### TASK DESCRIPTION:
Pull each line holding "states" out of the entries below.

### Stored dataset items:
┄┄┄┄┄┄┄┄┄┄
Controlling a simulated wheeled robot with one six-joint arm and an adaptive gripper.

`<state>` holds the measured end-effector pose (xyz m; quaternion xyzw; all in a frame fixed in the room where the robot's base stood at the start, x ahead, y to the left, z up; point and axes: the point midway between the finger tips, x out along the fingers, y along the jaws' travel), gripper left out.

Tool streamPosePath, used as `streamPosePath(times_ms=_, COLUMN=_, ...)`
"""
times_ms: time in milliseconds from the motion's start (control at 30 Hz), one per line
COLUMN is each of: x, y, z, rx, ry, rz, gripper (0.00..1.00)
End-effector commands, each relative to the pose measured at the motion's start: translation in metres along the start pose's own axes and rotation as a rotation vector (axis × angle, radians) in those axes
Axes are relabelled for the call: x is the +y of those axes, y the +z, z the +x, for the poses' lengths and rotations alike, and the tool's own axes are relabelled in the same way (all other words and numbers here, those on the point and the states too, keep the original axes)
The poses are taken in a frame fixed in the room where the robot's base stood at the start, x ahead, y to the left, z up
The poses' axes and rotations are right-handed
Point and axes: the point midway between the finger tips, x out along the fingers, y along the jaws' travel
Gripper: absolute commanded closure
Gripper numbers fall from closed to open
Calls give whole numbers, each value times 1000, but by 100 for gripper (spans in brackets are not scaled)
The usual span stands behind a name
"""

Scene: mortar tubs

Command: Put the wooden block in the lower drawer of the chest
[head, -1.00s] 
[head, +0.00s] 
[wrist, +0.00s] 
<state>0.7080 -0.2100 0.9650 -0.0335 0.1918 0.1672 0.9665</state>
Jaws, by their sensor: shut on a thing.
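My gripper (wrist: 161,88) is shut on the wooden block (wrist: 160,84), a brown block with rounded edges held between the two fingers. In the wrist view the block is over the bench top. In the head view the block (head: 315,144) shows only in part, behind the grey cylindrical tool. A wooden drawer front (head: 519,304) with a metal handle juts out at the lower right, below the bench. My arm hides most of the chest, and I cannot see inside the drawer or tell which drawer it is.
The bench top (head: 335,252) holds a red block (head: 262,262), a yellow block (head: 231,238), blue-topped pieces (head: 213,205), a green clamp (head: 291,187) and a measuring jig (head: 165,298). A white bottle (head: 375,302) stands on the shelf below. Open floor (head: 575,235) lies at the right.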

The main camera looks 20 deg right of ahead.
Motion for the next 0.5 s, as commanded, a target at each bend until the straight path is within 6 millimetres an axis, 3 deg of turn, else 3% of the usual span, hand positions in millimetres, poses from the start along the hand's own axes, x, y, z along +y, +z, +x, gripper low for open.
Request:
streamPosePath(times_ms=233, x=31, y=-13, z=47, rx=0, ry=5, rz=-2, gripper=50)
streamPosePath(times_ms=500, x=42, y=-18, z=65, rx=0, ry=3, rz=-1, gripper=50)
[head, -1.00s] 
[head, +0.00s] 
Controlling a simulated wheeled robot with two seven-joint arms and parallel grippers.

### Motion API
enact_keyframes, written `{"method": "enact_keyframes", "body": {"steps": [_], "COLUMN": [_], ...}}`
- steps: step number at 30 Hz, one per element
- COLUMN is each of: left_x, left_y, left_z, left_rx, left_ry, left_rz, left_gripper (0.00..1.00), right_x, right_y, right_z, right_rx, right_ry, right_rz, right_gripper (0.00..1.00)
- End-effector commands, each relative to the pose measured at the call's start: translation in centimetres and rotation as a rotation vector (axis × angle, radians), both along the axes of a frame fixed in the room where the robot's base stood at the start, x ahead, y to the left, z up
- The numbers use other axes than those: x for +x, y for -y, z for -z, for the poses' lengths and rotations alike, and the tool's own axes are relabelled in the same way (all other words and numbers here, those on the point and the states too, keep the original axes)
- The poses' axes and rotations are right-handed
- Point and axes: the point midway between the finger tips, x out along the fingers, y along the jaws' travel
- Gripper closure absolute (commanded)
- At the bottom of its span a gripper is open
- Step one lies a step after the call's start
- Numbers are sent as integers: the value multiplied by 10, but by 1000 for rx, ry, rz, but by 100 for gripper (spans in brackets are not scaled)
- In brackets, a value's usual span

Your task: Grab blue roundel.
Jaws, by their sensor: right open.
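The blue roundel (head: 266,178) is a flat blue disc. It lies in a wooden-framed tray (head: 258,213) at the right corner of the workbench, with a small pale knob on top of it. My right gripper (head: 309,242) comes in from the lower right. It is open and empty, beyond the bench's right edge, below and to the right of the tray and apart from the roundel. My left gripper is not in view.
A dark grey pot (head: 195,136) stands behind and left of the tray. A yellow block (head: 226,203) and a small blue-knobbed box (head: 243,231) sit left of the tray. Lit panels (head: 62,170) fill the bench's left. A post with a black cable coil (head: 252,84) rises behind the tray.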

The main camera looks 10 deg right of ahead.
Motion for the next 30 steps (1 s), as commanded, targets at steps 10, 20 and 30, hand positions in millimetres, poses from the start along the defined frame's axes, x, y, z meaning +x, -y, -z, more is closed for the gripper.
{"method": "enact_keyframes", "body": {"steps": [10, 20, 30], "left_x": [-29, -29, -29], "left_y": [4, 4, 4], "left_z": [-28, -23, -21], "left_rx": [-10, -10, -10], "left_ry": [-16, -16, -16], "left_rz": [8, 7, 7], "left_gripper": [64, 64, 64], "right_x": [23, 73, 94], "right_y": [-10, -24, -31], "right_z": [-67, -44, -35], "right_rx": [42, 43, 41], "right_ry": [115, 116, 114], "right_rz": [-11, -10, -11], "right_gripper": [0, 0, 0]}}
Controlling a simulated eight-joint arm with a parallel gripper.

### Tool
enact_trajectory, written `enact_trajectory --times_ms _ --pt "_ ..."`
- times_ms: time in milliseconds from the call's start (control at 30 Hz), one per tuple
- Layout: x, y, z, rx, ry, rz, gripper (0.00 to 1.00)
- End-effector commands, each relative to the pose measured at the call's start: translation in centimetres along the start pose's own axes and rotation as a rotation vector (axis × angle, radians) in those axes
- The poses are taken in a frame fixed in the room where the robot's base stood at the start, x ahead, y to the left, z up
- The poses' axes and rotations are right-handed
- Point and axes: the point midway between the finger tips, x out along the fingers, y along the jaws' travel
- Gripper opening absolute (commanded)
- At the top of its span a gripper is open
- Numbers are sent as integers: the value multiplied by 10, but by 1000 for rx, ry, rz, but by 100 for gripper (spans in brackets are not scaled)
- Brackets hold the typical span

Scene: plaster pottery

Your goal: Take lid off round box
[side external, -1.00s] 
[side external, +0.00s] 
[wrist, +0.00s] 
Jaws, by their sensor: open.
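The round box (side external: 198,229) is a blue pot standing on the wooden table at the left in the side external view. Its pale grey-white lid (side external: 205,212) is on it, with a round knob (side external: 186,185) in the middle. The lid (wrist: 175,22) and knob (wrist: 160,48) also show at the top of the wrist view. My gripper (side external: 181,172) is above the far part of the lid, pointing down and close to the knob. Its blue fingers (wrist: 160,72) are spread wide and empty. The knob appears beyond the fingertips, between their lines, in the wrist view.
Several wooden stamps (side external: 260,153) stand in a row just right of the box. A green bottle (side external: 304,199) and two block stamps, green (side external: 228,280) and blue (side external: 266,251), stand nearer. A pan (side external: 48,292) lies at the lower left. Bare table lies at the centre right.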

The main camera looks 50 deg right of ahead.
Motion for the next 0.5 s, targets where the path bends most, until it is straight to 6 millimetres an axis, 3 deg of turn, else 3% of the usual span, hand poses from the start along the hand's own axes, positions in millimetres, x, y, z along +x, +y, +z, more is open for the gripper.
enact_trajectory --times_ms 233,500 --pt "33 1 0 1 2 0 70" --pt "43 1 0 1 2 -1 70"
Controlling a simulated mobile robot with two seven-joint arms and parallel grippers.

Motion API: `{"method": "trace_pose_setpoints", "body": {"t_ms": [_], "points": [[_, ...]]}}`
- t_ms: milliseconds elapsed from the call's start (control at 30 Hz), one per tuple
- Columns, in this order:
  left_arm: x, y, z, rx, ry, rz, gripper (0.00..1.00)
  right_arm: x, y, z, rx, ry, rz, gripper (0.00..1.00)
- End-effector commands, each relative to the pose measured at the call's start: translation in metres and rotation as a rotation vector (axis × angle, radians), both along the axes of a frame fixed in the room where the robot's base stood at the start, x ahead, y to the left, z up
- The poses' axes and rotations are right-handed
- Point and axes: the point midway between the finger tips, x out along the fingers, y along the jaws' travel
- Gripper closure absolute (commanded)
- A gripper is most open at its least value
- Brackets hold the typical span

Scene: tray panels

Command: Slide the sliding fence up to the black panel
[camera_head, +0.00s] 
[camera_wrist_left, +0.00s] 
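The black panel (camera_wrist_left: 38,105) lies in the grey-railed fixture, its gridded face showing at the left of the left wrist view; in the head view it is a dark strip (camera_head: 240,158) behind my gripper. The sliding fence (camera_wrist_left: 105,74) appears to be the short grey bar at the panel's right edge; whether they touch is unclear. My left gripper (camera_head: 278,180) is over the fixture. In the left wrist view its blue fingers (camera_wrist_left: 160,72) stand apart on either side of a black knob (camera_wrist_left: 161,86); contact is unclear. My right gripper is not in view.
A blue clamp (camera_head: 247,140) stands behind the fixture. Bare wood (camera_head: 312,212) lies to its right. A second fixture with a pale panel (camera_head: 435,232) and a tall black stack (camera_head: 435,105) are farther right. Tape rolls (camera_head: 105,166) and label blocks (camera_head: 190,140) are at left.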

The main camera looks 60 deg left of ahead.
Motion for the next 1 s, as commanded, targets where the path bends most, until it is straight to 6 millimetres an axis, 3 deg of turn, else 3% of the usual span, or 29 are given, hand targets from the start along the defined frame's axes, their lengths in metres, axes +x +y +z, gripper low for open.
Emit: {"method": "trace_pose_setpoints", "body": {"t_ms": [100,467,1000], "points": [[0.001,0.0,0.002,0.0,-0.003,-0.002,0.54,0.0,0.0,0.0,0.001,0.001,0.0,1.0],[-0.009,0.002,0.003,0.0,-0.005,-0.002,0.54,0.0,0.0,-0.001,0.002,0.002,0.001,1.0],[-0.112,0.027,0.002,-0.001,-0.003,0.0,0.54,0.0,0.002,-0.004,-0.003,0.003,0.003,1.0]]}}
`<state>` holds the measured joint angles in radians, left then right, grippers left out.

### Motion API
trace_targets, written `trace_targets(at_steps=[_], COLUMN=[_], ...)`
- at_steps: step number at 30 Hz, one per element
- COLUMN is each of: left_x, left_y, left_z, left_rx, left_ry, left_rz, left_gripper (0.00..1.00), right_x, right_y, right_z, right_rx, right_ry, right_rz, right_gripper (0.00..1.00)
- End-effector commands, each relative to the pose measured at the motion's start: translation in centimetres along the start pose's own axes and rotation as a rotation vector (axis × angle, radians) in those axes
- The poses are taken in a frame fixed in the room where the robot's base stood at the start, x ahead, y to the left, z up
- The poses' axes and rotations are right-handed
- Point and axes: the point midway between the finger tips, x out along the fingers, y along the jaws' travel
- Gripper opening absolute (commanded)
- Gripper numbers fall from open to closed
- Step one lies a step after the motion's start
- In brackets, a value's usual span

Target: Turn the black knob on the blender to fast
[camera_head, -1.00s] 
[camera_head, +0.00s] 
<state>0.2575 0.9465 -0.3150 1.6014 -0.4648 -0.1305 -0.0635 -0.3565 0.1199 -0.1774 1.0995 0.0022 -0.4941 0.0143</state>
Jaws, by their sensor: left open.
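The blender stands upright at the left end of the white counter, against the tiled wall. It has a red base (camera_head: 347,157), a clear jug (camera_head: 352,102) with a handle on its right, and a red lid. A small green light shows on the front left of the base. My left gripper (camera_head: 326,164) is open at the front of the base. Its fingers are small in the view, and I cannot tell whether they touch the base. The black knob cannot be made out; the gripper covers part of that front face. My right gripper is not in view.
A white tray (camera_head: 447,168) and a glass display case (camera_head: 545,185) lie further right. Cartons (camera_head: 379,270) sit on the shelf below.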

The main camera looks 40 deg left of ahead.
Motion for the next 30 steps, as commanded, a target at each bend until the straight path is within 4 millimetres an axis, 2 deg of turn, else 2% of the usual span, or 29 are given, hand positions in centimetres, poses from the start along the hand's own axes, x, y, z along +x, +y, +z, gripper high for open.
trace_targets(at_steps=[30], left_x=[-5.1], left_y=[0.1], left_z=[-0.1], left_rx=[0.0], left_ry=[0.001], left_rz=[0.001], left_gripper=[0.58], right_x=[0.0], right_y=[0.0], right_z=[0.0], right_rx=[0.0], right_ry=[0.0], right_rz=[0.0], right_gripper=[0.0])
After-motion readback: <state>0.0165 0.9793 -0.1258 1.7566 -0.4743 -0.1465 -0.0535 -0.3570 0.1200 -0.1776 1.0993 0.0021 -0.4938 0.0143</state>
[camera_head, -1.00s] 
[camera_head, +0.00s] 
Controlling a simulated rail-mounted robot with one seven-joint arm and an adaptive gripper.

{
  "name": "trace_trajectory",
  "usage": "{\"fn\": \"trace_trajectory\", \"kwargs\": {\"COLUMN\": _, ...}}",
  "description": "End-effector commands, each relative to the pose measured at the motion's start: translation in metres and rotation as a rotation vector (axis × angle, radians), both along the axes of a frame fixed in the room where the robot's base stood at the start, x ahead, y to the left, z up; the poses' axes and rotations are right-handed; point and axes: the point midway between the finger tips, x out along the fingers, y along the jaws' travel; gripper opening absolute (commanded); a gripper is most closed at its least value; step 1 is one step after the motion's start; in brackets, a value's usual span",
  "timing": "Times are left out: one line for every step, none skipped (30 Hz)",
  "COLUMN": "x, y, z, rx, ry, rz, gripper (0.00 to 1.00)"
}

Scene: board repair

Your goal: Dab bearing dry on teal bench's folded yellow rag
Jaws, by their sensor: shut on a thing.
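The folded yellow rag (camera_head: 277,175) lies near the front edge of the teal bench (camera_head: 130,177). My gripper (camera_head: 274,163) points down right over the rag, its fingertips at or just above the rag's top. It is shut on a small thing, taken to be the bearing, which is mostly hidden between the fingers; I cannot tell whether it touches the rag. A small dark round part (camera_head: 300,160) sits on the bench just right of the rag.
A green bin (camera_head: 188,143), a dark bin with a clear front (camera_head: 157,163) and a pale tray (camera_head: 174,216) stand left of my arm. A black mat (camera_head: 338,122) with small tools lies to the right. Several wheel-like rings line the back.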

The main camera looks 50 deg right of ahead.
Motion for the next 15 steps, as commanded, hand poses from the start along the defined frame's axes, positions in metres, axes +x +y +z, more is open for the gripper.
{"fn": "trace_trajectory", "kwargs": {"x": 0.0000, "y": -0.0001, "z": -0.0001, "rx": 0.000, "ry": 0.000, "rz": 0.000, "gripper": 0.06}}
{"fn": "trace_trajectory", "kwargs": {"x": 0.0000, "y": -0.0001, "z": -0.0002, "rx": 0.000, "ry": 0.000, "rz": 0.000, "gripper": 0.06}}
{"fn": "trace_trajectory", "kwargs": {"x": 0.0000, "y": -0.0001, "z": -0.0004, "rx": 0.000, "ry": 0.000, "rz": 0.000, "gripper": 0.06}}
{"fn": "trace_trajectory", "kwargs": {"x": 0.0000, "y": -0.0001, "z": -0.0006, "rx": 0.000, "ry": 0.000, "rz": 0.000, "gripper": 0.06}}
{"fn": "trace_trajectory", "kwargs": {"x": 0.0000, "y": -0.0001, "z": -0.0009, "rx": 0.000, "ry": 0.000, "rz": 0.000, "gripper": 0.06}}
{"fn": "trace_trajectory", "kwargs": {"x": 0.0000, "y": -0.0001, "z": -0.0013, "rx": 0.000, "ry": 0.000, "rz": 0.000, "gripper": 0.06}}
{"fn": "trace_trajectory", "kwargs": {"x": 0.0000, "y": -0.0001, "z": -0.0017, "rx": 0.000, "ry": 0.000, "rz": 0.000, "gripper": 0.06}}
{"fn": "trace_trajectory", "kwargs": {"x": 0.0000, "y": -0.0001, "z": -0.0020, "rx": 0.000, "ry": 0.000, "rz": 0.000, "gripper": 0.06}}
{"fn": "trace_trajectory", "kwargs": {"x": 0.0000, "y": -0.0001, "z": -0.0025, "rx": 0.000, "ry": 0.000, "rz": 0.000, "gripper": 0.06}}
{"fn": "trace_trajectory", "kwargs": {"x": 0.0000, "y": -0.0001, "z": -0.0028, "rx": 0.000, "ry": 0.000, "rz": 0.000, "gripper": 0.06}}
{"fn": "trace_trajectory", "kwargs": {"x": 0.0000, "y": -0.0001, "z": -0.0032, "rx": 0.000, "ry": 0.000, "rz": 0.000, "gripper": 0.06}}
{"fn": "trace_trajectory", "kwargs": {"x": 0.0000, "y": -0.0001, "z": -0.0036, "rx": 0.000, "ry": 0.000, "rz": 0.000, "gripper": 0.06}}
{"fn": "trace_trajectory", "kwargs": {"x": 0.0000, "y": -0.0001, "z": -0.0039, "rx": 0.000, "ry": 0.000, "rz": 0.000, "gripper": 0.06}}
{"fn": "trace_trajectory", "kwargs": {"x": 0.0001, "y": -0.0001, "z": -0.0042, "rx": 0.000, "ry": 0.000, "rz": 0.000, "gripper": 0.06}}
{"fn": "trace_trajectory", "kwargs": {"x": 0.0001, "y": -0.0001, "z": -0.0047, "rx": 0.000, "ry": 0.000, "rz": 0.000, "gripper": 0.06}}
┄┄┄┄┄┄┄┄┄┄
### FINAL RESULT:
Axes are relabelled for the call: x is the +y of those axes, y the +z, z the +x, for the poses' lengths and rotations alike, and the tool's own axes are relabelled in the same way (all other words and numbers here, those on the point and the states too, keep the original axes)
- The numbers use other axes than those: x for +x, y for -y, z for -z, for the poses' lengths and rotations alike, and the tool's own axes are relabelled in the same way (all other words and numbers here, those on the point and the states too, keep the original axes)

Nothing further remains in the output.